Ease of traveling: Compared to traveling by car, a motorbike has less of a footprint, which is helpful on small or busy roads. You can park it anywhere and when parked, it might drag a little less attention. At border crossings or gas stations, sometimes you will be waved in front, since you won’t need that much time anyway.

Cost of traveling: A motorcycle uses a little less fuel than a car. In some countries, you don’t even have to pay at highway toll stations. Iran, for example, doesn’t have a highway rate for motorbikes since there are no local bikes above 250 cc and therefore motorbikes are not allowed on highways (foreign motorbikes seem to be accepted, though). In India, there even is a small lane on the very side of toll points for two-wheelers allowing them to just pass. In account of the number of places you visit on the way, it is cheaper than combining a number of flights, bus and taxi rides. Customs regulations will most likely require you to ship your vehicle back to your own country. With a motorbike, even flying it will seem affordable.

Reach: You can reach more remote places, being able to drive on more narrow roads and due to better offroad capabilities of two-wheelers compared to cars. You don’t need to worry about your lugguage since you bring everything you have with your bike.

Repairability: Compared to a car or a van, there are less parts and components are more accessible. If you’re not driving a technology-laden top-notch bike, you yourself of many workshops will be able to repair it if something brakes.

Space: You don’t have a lot of space, being kind of forced to focus on the important stuff to take and not being able to buy souvenirs at the places you reach.

Connection: In both a positive and a challenging way, you are more exposed to your surroundings. Weather and climate will hit you directly, so you have to plan more carefully when and where you go, eventually carrying warm riding gear and additional rain gear. When you stop somewhere, there is nothing between you and your environment. So many people come walking up to me, being curious about me and the foreign motorbike. Most of the times, they just want to have a chat or take some pictures with me, which would not happen to this extent when sitting in a car.
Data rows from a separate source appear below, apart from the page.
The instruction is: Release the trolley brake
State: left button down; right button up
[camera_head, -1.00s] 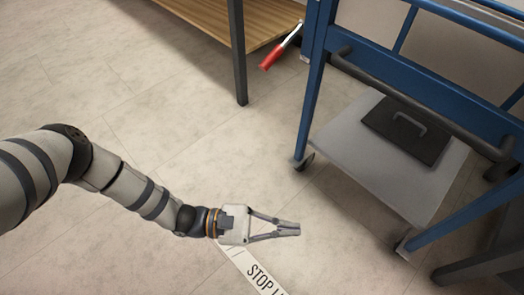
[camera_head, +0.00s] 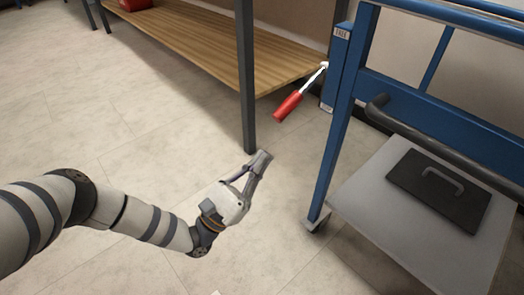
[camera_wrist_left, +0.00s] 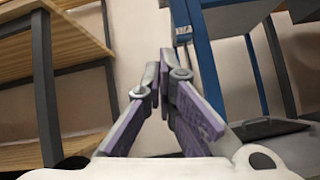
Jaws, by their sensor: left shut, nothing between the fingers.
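The blue trolley (camera_head: 335,130) stands at the right of the head view, with a grey lower shelf (camera_head: 390,250). A lever with a red grip (camera_head: 287,106) and pale rod slants down and left from a blue box (camera_head: 337,68) beside the trolley's post. My left gripper (camera_head: 262,160) is shut and empty, below and slightly left of the red grip, apart from it. In the left wrist view its fingers (camera_wrist_left: 163,68) meet in front of a pale wall, with a blue trolley post (camera_wrist_left: 203,60) just to the right. The red grip does not show clearly there. My right gripper is not in view.
A wooden shelf unit (camera_head: 200,35) with dark legs (camera_head: 246,90) stands behind, one leg close to my gripper. A dark panel with a handle (camera_head: 440,190) lies on the trolley's lower shelf. A caster (camera_head: 318,218) is at the near post. The floor at left is clear.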

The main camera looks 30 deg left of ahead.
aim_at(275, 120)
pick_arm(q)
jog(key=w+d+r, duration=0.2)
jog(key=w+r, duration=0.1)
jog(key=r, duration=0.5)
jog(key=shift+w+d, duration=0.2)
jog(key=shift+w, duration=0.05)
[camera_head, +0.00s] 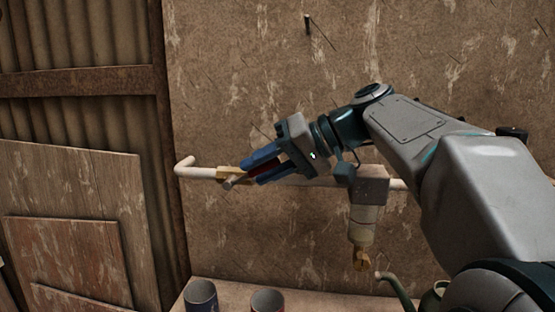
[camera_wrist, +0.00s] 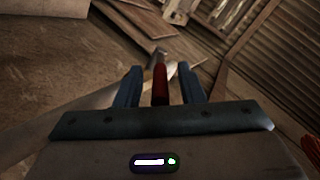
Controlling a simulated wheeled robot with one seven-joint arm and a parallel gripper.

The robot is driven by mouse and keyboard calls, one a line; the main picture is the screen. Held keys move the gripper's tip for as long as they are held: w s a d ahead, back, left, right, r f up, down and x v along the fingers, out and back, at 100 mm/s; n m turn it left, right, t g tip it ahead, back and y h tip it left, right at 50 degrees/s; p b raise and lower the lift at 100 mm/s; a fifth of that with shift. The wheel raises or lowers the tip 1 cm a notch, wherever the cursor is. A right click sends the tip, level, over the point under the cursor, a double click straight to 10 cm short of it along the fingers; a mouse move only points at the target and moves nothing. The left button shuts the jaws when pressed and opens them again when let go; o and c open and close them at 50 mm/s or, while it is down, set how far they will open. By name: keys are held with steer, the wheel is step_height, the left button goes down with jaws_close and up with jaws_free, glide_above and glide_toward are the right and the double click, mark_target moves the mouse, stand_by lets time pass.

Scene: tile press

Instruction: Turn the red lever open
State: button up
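The red lever (camera_wrist: 160,84) stands between my two blue fingers in the wrist view, with a small gap showing on either side. In the head view the red lever (camera_head: 264,169) shows as a dark red strip between the fingers, partly hidden by them. My gripper (camera_head: 257,169) is open around the lever, reaching in from the right. It also shows in the wrist view (camera_wrist: 160,82). A brass-coloured fitting (camera_head: 231,174) sits on the pale pipe (camera_head: 202,172) just left of the fingertips.
The pipe runs along the worn wall (camera_head: 240,70). A vertical fitting with a brass tip (camera_head: 361,259) hangs below it, right of my gripper. Two cans, one blue (camera_head: 201,297) and one red (camera_head: 267,301), stand below. Wooden boards (camera_head: 75,200) lean at left.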

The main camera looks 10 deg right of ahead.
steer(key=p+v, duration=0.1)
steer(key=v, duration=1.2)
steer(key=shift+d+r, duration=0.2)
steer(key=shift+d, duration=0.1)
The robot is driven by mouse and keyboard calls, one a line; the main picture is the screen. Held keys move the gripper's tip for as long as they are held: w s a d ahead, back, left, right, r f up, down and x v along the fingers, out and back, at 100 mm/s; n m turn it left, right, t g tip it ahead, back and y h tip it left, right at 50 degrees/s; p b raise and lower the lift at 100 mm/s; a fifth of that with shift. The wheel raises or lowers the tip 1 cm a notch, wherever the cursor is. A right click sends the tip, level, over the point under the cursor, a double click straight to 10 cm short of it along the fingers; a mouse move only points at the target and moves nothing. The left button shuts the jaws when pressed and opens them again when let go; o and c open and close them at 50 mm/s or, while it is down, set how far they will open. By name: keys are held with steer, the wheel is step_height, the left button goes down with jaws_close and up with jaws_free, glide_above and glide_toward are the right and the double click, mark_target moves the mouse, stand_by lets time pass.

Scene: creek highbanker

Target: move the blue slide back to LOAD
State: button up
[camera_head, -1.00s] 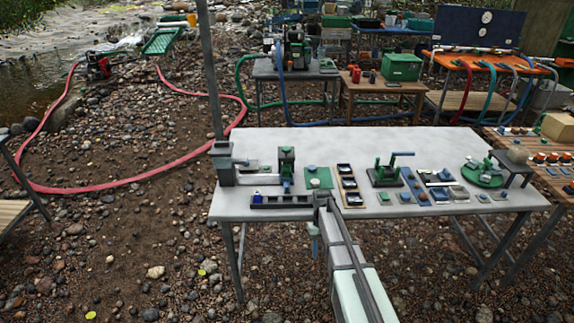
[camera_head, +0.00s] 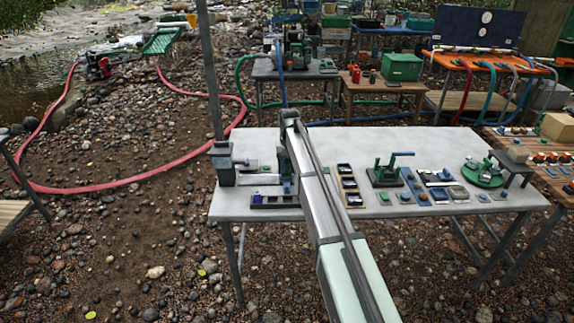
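A low dark tray or track (camera_head: 262,204) lies along the front left of the pale table. A small blue piece (camera_head: 257,198) sits at its left part. Another small blue piece (camera_head: 287,188) shows just behind the track, close to my arm, at the foot of a green press-like fixture (camera_head: 282,162). I cannot tell which blue piece is the slide, and no LOAD marking is readable. My arm crosses over the track's right end and hides most of the fixture. My gripper is hidden behind the arm, so its fingers cannot be seen.
A grey post (camera_head: 213,100) rises at the table's left end. Right of my arm are a tan tray (camera_head: 348,186), a green lever press (camera_head: 385,172), flat blue parts and a round green plate (camera_head: 484,176).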

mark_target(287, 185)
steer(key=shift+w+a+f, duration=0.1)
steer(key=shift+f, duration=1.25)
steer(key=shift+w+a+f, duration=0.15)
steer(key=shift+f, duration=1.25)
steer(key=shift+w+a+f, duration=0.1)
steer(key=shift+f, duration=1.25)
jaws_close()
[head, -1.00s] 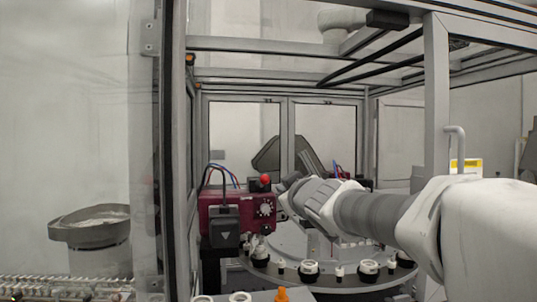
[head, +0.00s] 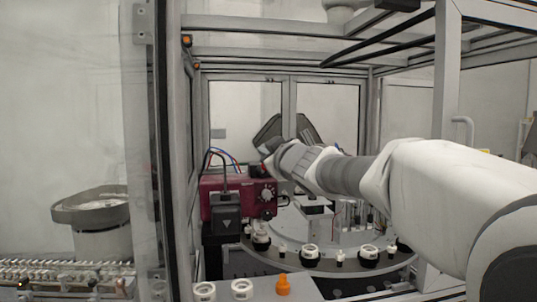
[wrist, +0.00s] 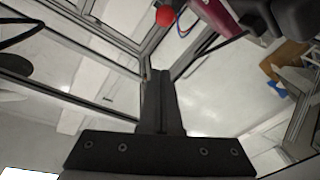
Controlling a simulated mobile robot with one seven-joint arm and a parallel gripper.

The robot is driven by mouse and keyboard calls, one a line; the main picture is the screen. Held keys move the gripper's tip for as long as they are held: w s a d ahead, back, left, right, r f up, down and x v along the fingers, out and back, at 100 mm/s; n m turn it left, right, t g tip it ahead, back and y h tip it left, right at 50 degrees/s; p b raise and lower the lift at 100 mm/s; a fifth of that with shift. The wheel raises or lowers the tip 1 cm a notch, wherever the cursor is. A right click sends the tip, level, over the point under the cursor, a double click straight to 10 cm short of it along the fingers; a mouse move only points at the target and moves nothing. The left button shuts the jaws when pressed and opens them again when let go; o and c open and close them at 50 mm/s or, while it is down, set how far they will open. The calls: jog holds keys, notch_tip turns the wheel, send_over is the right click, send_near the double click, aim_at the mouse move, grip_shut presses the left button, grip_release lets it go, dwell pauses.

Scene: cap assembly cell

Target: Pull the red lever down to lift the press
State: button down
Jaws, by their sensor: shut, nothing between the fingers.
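The lever's round red knob (wrist: 165,15) shows at the top edge of the wrist view, beside a crimson machine body (wrist: 222,14). In the head view this crimson machine (head: 212,184) stands at centre left, with a dial on its front. There the knob is mostly or wholly hidden behind the end of my arm. My gripper (wrist: 160,74) is shut and empty, its dark fingers together in the wrist view. The knob lies beyond the fingertips in that picture, with a visible gap. I cannot tell whether the press is up or down.
A round table (head: 330,268) carries several white-and-black parts below my arm. An orange piece (head: 283,285) and white rings stand in front. Grey frame posts (head: 447,85) rise at right and left. A feeder bowl (head: 92,207) stands at the left.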

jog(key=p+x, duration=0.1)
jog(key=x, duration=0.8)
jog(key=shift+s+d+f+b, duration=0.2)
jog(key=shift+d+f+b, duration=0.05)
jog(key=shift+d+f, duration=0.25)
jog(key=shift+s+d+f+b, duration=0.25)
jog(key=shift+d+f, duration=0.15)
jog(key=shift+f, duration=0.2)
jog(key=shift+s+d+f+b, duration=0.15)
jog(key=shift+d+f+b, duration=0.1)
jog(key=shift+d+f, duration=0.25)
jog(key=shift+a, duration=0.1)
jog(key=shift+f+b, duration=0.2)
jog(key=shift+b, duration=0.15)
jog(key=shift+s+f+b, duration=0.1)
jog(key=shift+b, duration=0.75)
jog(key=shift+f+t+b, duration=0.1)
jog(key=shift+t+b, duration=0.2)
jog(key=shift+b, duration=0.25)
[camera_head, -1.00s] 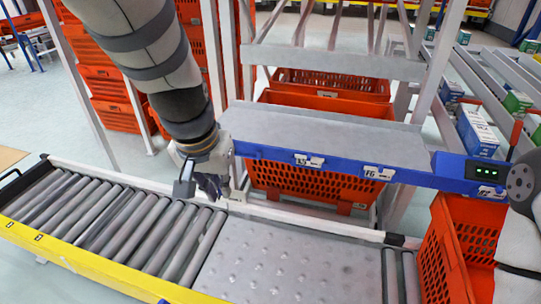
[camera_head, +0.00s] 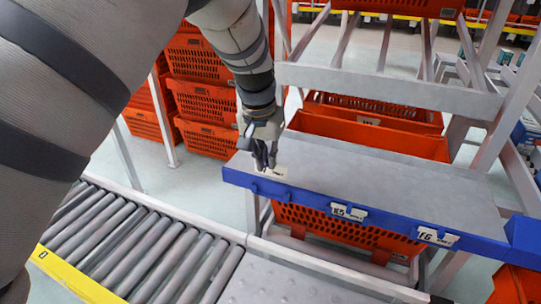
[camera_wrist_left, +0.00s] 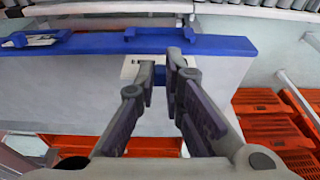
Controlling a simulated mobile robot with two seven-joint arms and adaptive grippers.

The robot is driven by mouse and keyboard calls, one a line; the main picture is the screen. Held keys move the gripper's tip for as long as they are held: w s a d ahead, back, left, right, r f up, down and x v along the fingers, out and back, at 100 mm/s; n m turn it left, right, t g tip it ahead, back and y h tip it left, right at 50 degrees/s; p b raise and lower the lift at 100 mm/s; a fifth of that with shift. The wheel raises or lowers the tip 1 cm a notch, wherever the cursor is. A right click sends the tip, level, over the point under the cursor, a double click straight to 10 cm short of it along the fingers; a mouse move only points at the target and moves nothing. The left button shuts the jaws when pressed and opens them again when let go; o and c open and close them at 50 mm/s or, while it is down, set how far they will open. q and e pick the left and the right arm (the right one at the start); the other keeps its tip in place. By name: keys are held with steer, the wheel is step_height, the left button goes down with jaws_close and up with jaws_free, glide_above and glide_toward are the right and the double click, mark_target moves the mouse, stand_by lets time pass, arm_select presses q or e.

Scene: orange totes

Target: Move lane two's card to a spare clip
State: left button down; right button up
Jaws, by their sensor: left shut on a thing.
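My left gripper (camera_head: 264,160) is shut on a small white card (camera_head: 274,172) above the left end of the grey shelf. The left wrist view shows the fingers (camera_wrist_left: 168,76) closed, with the white card (camera_wrist_left: 130,67) partly hidden behind them. The shelf's blue front rail (camera_head: 305,198) carries a card marked K5 (camera_head: 349,212) and, farther right, one marked F6 (camera_head: 438,236), both in clips. An empty-looking blue clip (camera_wrist_left: 130,34) shows on the rail in the left wrist view, near the held card. My right gripper is out of view.
A roller conveyor (camera_head: 150,250) with a yellow edge runs along the front left. An orange tote (camera_head: 350,232) sits below the shelf, and another (camera_head: 400,138) stands behind it. Stacked orange totes (camera_head: 208,137) stand at the back left. Metal uprights frame the shelf.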

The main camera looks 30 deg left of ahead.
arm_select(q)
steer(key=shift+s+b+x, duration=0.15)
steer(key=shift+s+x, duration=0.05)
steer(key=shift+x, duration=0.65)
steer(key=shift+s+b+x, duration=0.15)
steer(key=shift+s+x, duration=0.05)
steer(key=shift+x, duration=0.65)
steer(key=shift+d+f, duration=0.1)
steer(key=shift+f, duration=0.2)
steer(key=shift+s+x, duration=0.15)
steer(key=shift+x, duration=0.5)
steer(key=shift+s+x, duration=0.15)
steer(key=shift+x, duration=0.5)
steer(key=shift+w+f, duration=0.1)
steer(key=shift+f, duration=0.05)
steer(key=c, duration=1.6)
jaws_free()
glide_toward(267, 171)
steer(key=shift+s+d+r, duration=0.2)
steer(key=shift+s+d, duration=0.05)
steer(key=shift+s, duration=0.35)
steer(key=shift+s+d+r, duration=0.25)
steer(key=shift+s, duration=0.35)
While driving, though, you will perceive your surroundings much more directly. Robert M. Pirsig describes it in Zen and the Art of Motorcycle Maintenance: An Inquiry Into Values like this:

“You see things vacationing on a motorcycle in a way that is completely different from any other. In a car you’’re always in a compartment, and because you’’re used to it, you don’’t realize that through that car window everything you see is just more TV. You’’re a passive observer and it is all moving by you boringly in a frame.

On a cycle the frame is gone. You’’re completely in contact with it all. You’’re in the scene, not just watching it any more, and the sense of presence is overwhelming. That concrete whizzing by five inches below your foot is the real thing, the same stuff you walk on, it’s right there, so blurred you can’’t focus on it, yet you can put your foot down and touch it anytime, and the whole thing, the whole experience, is never removed from immediate consciousness.”

Most the above-mentioned points would also account to driving by bicycle. Being much more limited in the lugguage you can carry and the distance you can cover in a day, you are probably soaking up your nearest environment even more.

So why travel by motorbike? To me, having a motorbike is quite the perfect compromise between getting connected to your surroundings and being able to cover a reasonable range in a day.  And maybe most of all — it’s fun. It’s hard to put in words how much I enjoy driving the R100.

 

When free like a bird, you will have to ask yourself the other question: “Should I stay or should I go?” Harun Yahya puts it like that:

“I always wonder why birds choose to stay in the same place when they can fly anywhere on the earth, then I ask myself the same question.”